Before I get into this… Chip Coffey of Psychic Kids and Paranormal State, A&E is the Guest Draw for Sunday! This is a really cute comic… I think you’re gonna like it!

Origami Comics by Ken Wong

I met Ken Wong at Comic Con NYC by virtue of Twitter Pal @SurfsideJack who I ran into on my comic reCONnaissance. I was completely taken by his work as it plays into my 3-D tendencies… I remember resisting the 2 dimensional field by creating sculpture out of my work in lithography class in college. Pushing the creative envelope has been a pastime of mine. To find this in Ken Wong’s work was refreshing.

Ken takes the sequential cartoon format and twists it into working sculptural comics. It’s a new twist on the printed form many feel is dying in the comic world. The advent of webcomics and digital this-and-that has put the kibosh on the physical comic book.

One might say the physical comic is giving up the ghost and going internet, E-Book etc… Not for Ken, he diligently hand forms his work into little masterpieces of humor information. It is up to the reader to unfold what lies within.

“Our strongest argument in favor of printed comics was that they offered readers a physical/kinesthetic experience that webcomics could never duplicate; readers could bend, fold, tear or otherwise manipulate the comics in ways that are impossible to duplicate on screen,” says Ken.

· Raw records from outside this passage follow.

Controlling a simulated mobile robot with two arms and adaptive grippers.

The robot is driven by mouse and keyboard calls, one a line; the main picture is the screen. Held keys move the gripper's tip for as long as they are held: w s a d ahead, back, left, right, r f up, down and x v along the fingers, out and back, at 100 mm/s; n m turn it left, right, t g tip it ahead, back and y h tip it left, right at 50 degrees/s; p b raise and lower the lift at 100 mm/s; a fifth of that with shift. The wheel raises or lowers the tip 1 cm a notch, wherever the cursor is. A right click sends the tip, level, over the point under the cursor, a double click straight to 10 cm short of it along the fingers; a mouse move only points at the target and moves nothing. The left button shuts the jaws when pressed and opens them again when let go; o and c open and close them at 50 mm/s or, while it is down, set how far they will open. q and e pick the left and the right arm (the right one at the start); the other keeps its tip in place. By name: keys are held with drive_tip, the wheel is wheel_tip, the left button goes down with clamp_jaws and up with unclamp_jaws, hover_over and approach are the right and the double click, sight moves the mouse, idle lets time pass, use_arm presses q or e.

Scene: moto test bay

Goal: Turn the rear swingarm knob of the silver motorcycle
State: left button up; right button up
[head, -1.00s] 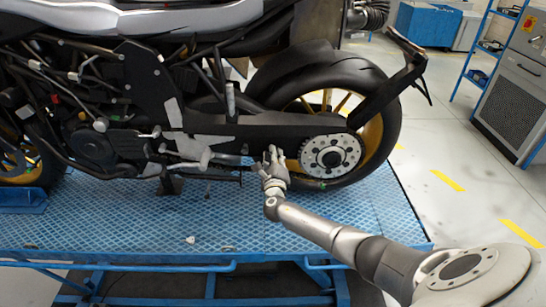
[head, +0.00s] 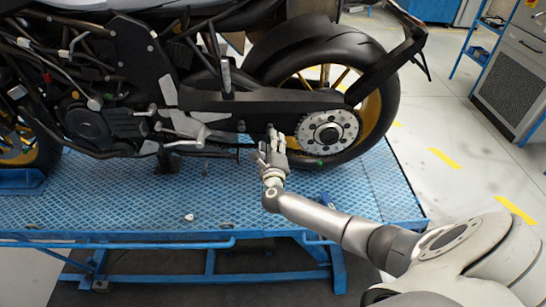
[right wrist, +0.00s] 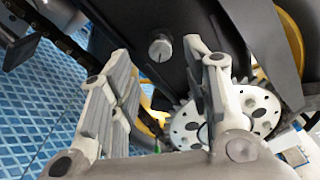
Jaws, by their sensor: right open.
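The motorcycle (head: 145,75) stands on a blue ribbed platform, its black swingarm (head: 290,101) running back to the rear wheel. In the right wrist view a small round silver knob (right wrist: 160,47) sits on the dark swingarm face, beyond and between my fingertips, with no contact visible. My right gripper (head: 270,142) is open and empty, with its fingers pointing at the swingarm just left of the sprocket. Its two fingers also show in the wrist view (right wrist: 156,72), one on each side of the knob. In the head view the fingers make the knob hard to pick out. My left gripper is not in view.
The toothed silver sprocket (head: 328,134) is close to the right of my gripper. The rear tyre (head: 392,110) lies behind it. The blue platform (head: 120,205) is mostly bare below the swingarm. A grey cabinet (head: 512,80) stands at the far right.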

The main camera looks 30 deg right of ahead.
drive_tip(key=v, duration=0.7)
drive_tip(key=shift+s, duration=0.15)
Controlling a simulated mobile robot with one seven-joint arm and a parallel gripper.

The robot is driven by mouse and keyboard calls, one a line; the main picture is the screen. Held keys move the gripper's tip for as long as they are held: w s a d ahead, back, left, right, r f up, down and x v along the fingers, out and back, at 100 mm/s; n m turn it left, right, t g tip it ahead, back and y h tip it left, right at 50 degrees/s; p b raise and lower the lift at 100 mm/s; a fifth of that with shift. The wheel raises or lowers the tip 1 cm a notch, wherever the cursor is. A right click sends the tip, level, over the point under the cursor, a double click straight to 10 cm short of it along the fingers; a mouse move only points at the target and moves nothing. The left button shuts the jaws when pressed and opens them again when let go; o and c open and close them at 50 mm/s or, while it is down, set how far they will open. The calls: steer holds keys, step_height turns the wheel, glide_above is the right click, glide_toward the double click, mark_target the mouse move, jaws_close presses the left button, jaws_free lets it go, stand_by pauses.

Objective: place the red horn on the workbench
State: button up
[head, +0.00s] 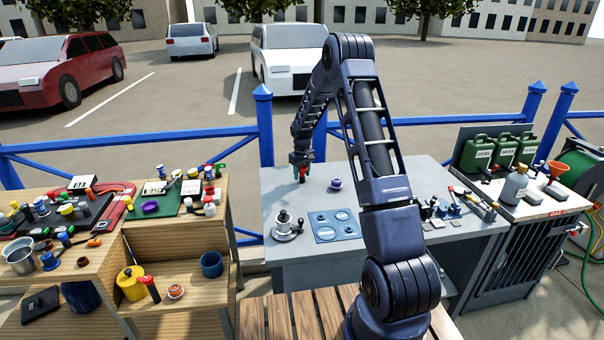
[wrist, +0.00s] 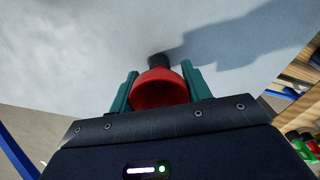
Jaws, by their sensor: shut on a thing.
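In the wrist view the red horn (wrist: 160,90) sits between the two green fingers of my gripper (wrist: 158,88). The gripper is shut on it. The horn's dark end points away from the gripper, toward the grey surface. In the head view my gripper (head: 302,167) is over the left back part of the grey workbench (head: 390,172), with the red horn (head: 302,176) small below it. I cannot tell whether the horn touches the bench top.
A purple round item (head: 336,184) stands right of the gripper. A winch-like metal piece (head: 285,226) and a blue panel (head: 334,227) lie nearer the front. Wooden shelves (head: 180,240) with many small items stand left. A blue railing (head: 220,132) runs behind.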

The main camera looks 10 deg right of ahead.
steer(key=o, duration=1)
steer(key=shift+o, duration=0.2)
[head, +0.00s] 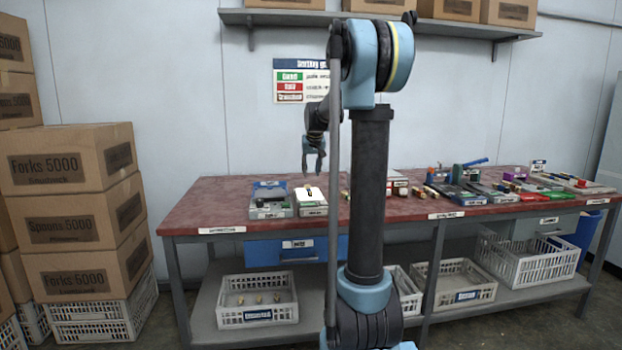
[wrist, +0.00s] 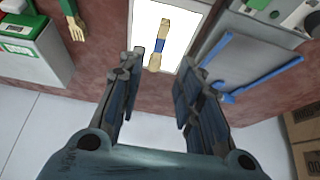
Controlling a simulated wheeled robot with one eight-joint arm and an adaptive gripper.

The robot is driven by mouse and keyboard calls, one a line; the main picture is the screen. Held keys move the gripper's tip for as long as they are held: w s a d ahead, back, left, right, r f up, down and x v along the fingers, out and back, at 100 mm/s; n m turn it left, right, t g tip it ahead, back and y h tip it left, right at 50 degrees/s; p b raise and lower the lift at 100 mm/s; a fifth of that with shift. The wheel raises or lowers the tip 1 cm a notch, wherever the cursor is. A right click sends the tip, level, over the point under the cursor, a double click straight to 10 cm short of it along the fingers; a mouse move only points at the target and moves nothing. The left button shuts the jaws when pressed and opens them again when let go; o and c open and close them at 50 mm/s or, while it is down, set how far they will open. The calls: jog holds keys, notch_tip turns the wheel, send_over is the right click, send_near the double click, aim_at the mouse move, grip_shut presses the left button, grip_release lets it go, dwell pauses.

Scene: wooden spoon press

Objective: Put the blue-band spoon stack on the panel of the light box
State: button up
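The light box (head: 312,209) stands near the left end of the red bench, with its white panel lit. In the wrist view the bright panel (wrist: 183,42) is at top centre. The blue-band spoon stack (wrist: 164,29), pale wood with a blue band round its middle, appears to lie on that panel, within its edges and lengthwise. In the head view it is a small dark mark (head: 310,192) on the panel. My gripper (head: 314,170) hangs above the light box. In the wrist view its fingers (wrist: 160,70) are spread with nothing between them, apart from the stack.
A green-banded wooden piece (wrist: 72,18) and a green-and-white box (wrist: 38,52) lie on the other side. More tools and trays cover the bench's right half. A shelf (head: 380,24) with cartons hangs above.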

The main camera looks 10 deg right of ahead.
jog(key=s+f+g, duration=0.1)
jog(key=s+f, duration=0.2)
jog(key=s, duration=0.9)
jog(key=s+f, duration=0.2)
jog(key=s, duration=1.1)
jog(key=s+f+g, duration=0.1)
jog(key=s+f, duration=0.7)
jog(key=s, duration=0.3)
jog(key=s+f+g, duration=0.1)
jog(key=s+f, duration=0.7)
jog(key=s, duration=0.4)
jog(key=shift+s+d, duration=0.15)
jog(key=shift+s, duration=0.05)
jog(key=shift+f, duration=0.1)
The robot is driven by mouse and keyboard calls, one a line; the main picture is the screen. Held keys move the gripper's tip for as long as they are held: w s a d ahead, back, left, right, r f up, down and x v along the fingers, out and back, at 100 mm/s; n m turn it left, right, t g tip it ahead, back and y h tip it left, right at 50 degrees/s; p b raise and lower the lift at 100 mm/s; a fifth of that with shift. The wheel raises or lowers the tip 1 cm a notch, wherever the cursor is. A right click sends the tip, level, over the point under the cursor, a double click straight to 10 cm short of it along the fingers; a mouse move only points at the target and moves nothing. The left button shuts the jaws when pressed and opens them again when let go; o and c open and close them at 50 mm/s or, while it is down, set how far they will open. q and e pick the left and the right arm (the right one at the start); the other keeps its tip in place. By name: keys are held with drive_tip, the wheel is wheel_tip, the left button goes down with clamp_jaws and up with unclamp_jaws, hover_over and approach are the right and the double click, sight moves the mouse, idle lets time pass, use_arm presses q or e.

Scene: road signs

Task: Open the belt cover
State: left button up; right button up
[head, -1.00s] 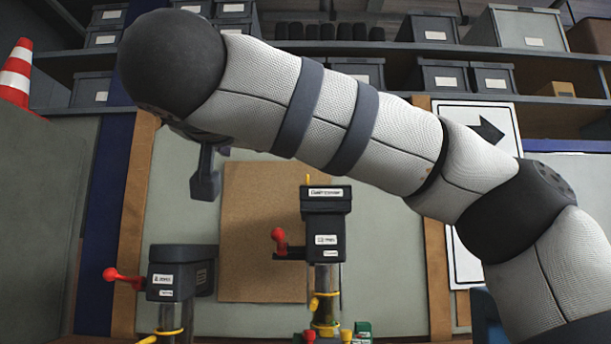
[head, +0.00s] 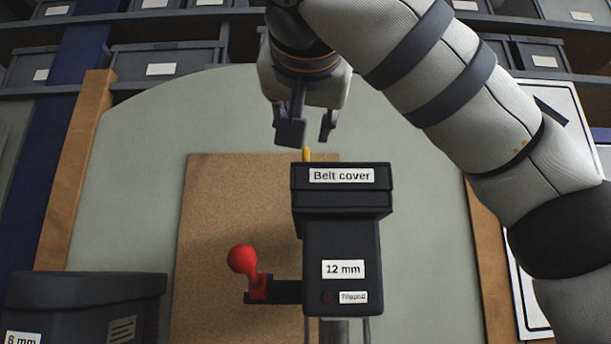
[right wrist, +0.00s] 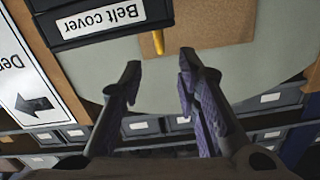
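The belt cover (head: 342,200) is a black, lidded box with a white "Belt cover" label, on top of a black machine head (head: 315,240) labelled "12 mm" and "Tripped". It looks closed. A small yellow tab (head: 307,154) stands up at its back left. My right gripper (head: 308,133) is open and empty just above and behind the tab, fingers pointing down. In the right wrist view the tab (right wrist: 158,42) lies in line with the gap between the open fingertips (right wrist: 160,63), apart from them. The cover's label also shows there, upside down. My left gripper is not in view.
A red-knobbed lever (head: 243,259) sticks out left of the machine head. A second black machine (head: 85,300), labelled "8 mm", stands at lower left. Shelves with grey bins (head: 165,66) line the back.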

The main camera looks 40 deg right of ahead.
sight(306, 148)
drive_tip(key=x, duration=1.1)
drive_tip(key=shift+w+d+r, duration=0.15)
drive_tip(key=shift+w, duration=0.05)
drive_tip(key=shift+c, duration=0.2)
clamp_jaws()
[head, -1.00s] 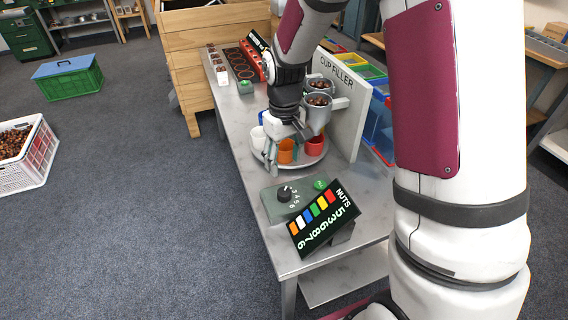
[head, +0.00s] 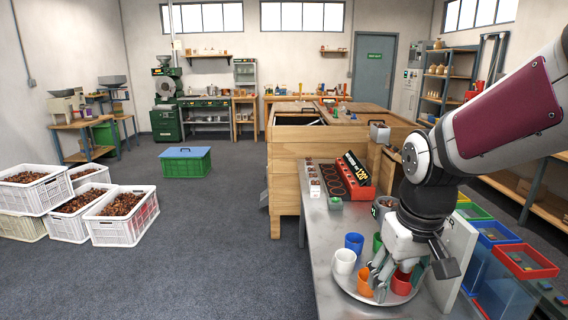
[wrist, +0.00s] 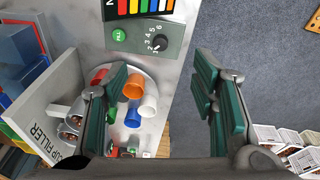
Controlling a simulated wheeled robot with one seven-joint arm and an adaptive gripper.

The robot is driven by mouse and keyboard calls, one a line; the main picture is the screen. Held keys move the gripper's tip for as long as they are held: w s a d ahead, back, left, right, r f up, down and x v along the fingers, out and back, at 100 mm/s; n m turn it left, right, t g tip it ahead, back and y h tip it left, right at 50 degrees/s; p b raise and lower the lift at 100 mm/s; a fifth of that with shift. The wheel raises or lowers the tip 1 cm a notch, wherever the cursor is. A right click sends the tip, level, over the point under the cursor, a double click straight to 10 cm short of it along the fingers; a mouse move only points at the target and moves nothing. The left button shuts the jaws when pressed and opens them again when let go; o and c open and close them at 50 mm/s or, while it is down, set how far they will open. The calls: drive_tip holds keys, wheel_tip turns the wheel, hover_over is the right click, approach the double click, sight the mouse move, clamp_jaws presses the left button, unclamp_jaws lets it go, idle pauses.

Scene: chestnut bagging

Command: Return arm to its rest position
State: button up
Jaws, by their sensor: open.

I agree wholeheartedly with that. I like to read in bed. There is no way I want a glowing screen in my face before I hit the hay. I see enough of it during the day and prefer the tactile process of turning pages of something that isn’t emitting electronic vibrations. Books have a feel all there own. As long as there are people who like to touch and feel objects, we will have books and, in Ken’s case, origami comics.